Ömür boyu liderlik fenomeninin sağlanması için kimi zaman anayasalarda belirlenen seçim yasalarının değiştirilmesi kimi zaman ise farklı ülkelerin dolaylı yardımları kullanılmıştır. Bu problemin asıl nedeni, bağımsızlık sonrasında birçok ülkenin gücün dönüşümü ve paylaşımı konularında yaşadığı sıkıntılardır. Bazı ülkelerde kanlı geçen bağımsızlık mücadelesi bazı ülkelerde daha sakin bir geçiş şeklinde olmuştur. Bu mücadelelerin halk önderleri olan liderler ise bağımsızlık sonrasında da lider olmaya talip olmuşlardır. Bu istekleri haklı nedenlere dayansa da daha sonrasında iktidarın paylaşımı hususunda yaşanan sıkıntıların başlamasına da neden olmuştur. Kıtada bugün babadan oğula geçen iktidarlar, kurucu kadroların kendi aralarında olan değişimler, ordu gücü ile alınan iktidarları görmek mümkün. Hiç mi şeffaf seçimler yoluyla değişen iktidar yok derseniz, elbette var. Çeşitli demokrasi indekslerini incelediğinizde Botswana, Senegal, Zambia, Mauritius gibi daha pek çok ülke sayılabilir.
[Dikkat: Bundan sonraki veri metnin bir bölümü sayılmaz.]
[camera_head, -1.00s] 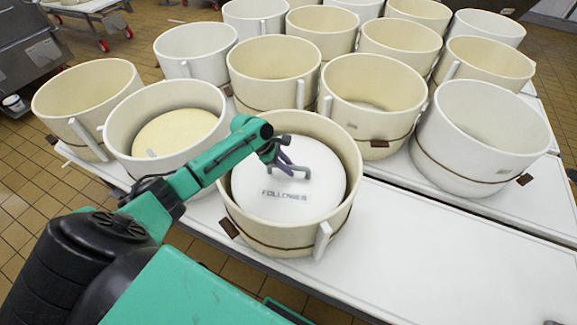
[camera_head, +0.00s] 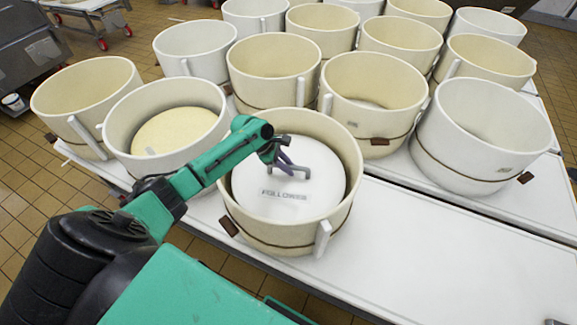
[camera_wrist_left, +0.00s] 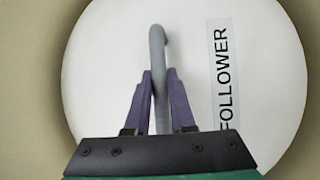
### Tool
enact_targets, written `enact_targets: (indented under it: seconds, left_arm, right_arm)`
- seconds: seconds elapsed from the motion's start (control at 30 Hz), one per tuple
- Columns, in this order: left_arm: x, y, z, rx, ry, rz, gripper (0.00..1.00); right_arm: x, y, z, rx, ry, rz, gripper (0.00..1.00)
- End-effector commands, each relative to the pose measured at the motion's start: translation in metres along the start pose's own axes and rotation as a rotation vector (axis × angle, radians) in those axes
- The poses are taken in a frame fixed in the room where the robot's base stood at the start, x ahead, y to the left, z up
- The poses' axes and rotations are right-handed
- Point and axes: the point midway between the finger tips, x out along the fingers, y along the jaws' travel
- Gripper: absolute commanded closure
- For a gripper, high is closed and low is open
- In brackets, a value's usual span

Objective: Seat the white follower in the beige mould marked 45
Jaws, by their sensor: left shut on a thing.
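The white follower (camera_head: 296,204) is a round disc with a label reading FOLLOWER and a grey handle on top. It lies inside the beige mould (camera_head: 333,229) at the front of the table, below its rim; I cannot tell whether it rests flat on what is under it. No number 45 can be read on this mould. My left gripper (camera_head: 279,164) is over the disc, its purple fingers shut on the follower's handle (camera_wrist_left: 158,60), as the left wrist view shows. The follower fills most of the mould opening there, with the beige wall (camera_wrist_left: 25,70) around it. My right gripper is not in view.
A white mould (camera_head: 118,115) with a yellowish content stands close on the left, under my left arm. Several other beige and white moulds stand behind, and a white one (camera_head: 450,165) stands to the right. The white table (camera_head: 420,255) is clear at the front right.

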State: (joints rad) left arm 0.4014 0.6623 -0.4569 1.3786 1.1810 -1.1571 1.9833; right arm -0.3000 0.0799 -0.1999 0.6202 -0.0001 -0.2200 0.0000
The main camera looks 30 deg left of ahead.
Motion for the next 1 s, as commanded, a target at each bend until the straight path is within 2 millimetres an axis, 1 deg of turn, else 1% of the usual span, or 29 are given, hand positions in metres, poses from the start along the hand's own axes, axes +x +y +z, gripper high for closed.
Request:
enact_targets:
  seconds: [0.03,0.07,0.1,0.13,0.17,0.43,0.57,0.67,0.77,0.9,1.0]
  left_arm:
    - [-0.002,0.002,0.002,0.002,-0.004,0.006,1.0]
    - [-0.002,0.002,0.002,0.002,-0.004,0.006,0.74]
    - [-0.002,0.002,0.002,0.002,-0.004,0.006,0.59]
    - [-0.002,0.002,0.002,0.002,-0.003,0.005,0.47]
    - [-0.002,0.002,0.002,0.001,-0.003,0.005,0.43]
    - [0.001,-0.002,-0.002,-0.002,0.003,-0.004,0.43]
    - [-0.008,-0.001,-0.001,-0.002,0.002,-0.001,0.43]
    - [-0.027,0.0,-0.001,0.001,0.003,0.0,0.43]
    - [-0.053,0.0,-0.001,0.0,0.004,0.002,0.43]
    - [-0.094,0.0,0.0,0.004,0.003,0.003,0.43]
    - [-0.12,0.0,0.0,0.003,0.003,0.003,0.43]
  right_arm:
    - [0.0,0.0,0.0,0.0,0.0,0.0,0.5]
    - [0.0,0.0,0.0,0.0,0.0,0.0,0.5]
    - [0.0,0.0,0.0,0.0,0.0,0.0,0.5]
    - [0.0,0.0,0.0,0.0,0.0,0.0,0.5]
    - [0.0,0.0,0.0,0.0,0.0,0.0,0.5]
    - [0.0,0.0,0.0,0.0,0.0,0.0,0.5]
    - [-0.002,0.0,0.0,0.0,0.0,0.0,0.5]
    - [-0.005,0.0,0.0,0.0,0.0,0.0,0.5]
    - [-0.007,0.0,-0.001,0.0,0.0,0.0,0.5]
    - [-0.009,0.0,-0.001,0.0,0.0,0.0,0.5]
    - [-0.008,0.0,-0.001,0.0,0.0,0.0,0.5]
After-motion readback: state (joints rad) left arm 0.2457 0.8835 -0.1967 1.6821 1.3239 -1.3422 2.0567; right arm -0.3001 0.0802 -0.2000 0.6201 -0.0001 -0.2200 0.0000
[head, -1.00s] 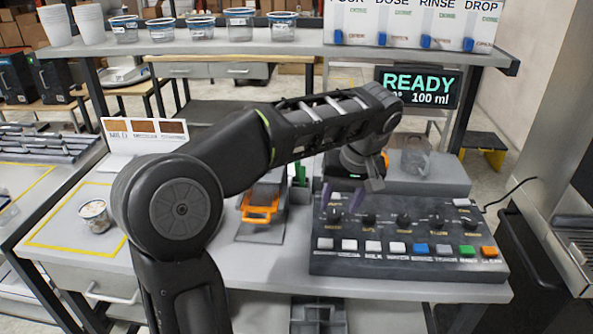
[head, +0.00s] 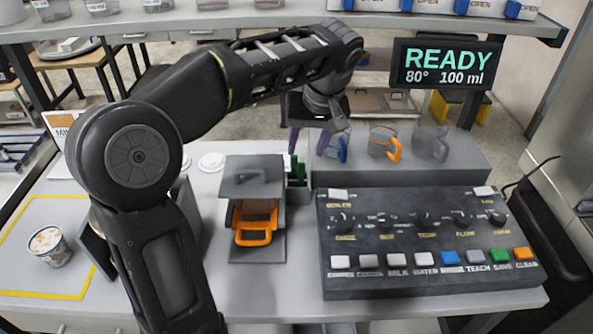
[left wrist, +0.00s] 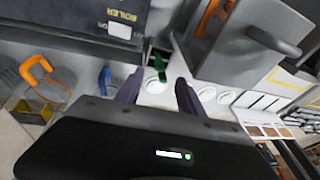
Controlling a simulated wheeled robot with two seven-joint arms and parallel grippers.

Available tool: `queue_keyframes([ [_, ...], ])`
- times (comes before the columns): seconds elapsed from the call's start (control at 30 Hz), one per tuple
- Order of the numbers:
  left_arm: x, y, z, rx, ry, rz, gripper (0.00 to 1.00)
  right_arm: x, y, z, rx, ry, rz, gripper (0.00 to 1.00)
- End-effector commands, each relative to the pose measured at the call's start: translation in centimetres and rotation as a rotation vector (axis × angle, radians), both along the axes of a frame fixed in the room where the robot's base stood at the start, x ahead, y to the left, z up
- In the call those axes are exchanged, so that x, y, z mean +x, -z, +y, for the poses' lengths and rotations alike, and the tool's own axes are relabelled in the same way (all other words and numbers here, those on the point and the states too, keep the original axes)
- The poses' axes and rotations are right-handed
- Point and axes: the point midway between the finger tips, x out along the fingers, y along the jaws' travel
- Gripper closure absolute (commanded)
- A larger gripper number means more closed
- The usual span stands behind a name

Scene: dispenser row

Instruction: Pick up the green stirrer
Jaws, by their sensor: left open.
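The green stirrer (head: 296,168) stands upright in a small grey holder between the orange-handled machine and the control panel; more than one green piece may be there. It also shows in the left wrist view (left wrist: 159,64), just beyond the fingertips and roughly between them. My left gripper (head: 308,142) is open and empty, with purple fingers, behind and above the stirrer in the head view. Its fingers also show in the left wrist view (left wrist: 159,92). The stirrer's lower part is hidden in the holder. My right gripper is not in view.
The control panel (head: 430,240) fills the right of the counter. Jugs with blue and orange (head: 384,143) handles stand on a grey block behind it. The orange-handled machine (head: 257,236) is left of the stirrer. White lids (head: 211,161) lie behind it. A cup (head: 48,246) stands far left.

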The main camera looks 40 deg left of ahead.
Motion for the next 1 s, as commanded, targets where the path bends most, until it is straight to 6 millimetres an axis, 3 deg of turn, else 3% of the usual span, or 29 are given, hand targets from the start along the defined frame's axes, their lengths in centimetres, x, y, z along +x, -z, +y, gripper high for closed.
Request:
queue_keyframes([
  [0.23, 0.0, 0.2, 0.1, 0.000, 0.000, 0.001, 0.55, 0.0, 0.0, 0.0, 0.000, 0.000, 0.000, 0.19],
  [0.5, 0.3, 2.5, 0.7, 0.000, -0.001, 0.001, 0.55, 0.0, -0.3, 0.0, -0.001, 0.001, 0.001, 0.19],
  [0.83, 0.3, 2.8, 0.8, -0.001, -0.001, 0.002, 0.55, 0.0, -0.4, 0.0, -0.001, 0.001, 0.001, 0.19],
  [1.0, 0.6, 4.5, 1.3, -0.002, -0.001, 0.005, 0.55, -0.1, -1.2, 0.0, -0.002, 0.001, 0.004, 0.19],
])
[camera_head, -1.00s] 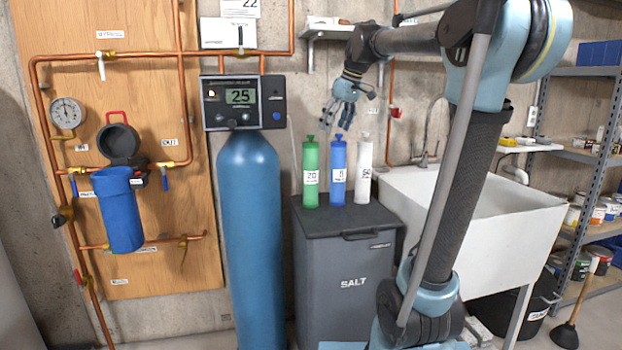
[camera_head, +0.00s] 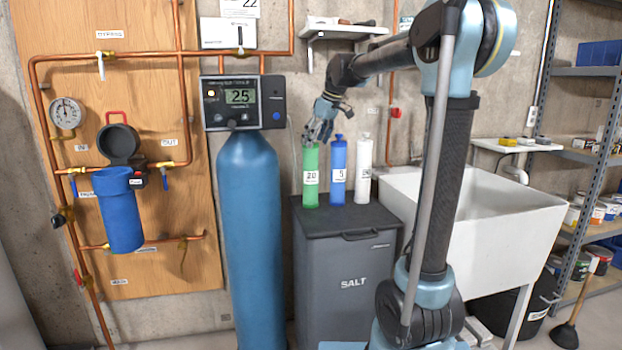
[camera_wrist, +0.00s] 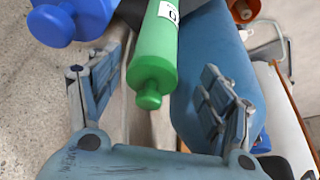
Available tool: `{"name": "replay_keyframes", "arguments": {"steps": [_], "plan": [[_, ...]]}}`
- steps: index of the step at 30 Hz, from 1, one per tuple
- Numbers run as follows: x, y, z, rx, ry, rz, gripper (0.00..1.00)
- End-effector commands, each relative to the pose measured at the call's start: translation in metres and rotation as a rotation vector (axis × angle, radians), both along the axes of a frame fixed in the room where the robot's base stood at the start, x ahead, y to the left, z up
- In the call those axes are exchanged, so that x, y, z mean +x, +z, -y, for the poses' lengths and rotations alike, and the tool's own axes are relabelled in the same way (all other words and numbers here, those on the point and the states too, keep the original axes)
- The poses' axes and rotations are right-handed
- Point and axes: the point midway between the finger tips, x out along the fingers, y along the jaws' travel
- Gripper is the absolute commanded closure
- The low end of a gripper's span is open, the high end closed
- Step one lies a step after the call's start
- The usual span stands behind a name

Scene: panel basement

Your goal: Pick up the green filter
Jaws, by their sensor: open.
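The green filter (camera_head: 311,177), marked 20, stands upright on the dark grey salt bin (camera_head: 345,270), leftmost of three filters. My gripper (camera_head: 320,133) is open and empty at the top of the green filter. In the wrist view the green filter (camera_wrist: 155,60) has its knobbed end pointing between the two spread fingers of my gripper (camera_wrist: 155,95). I cannot tell whether a finger touches it. The blue filter (camera_head: 338,172), marked 5, stands just right of it.
A white filter (camera_head: 363,172) stands right of the blue one. The tall blue tank (camera_head: 249,240) with its control head (camera_head: 243,103) rises close on the left. A white sink (camera_head: 490,220) is on the right, and a small shelf (camera_head: 345,31) is above.

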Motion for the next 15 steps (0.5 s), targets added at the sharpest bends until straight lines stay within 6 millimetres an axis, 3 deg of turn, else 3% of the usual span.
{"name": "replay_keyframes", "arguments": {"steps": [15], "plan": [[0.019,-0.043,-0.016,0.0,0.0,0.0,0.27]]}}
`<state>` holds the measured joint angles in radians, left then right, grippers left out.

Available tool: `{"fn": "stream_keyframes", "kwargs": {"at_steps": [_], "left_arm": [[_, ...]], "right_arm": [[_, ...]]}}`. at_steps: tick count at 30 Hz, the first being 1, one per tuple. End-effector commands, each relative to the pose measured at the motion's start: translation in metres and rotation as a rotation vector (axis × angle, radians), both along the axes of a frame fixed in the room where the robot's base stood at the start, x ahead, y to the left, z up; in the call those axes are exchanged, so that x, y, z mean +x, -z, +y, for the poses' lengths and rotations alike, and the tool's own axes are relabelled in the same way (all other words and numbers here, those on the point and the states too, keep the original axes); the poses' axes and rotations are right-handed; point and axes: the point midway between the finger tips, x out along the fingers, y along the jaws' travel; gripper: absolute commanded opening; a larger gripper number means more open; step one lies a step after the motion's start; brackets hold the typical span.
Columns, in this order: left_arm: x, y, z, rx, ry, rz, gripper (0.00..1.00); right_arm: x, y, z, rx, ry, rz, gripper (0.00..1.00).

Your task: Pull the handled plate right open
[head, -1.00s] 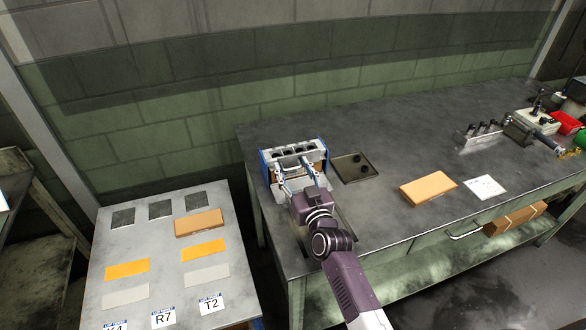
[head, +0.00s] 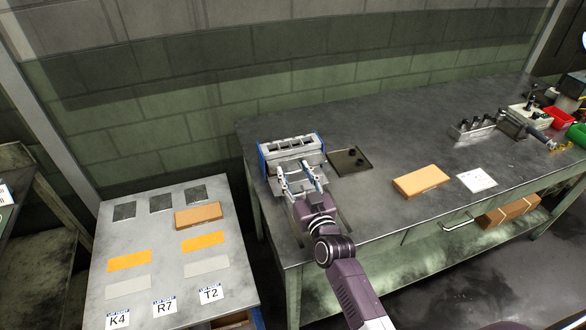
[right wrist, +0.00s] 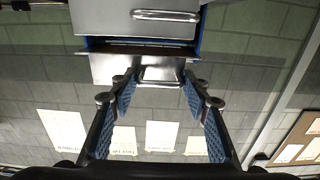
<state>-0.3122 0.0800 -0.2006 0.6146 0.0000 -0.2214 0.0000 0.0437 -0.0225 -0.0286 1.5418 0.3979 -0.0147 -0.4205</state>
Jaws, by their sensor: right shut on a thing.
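The former is a grey box with blue sides (head: 263,160) at the bench's left end in the head view. My right gripper (head: 296,169) is at its front, with the arm reaching in from below. In the right wrist view a grey plate (right wrist: 108,70) with a small bar handle (right wrist: 160,75) sits ahead. The right gripper is shut on that handle, its fingertips at either side. A second metal panel with a long handle (right wrist: 166,15) shows above it, with a dark blue-edged gap between. My left gripper is not in view.
A dark tray (head: 350,160) with small black parts lies right of the former. An orange-brown block (head: 421,181) and a white card (head: 478,181) lie farther right. A lower table (head: 150,240) with labelled places stands at the left.

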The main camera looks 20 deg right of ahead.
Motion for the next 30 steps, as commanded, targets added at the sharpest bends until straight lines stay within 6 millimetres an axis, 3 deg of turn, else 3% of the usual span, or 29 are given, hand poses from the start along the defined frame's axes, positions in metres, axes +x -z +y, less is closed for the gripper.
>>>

Farklı demokrasi kriterlerine göre oluşturulan bu listelere ulaşmak kolay. Ancak uzun süreli iktidarlar Afrika’nın belli bölümlerinin değişmez gerçeği.

Gabon’da Omar Bongo iktidarı 41 yılı gördü. Ekvatoryal Gine’de Mbasogo 41 (devam), Angola’da dos Santos 38, Togo’da Eyadema 37 yıl görevde kaldı. 2017 yılında iktidardan uzaklaştırılan Mugabe de bu örneklerden biriydi. Uganda’da tartışılan Yoweri Museveni 33 yıldır ülkenin başında. Kamerun’da Biya iktidarının 38. yılına girildi. Bu listeyi daha da uzatmak mümkün. Göreve gelen liderlerin gidişi kabullenmeleri her zaman kolay olmayabiliyor. Gambia’da Jammeh, bunun örneklerinden. Jammeh seçimi kaybetmesine rağmen koltuğu bırakmamaya karar verince ülkede çıkan krizin üzerinden çok geçmedi. Zimbabve’de Mugabe’nin gidişinde olduğu gibi muhaliflerin askerleri iktidara gelmek için kullandığı ülkeler de var. Afrika Birliği’nin yaptırımlar tehdidi vasıtasıyla bazı ülkelerdeki bu tip askeri müdahaleleri önlediği bilinmekte ancak dış destekli bu tip girişimlerde dışarıdan verilen kredi ve yardım sözleri Afrika Birliği’ni de devre dışı bırakabiliyor.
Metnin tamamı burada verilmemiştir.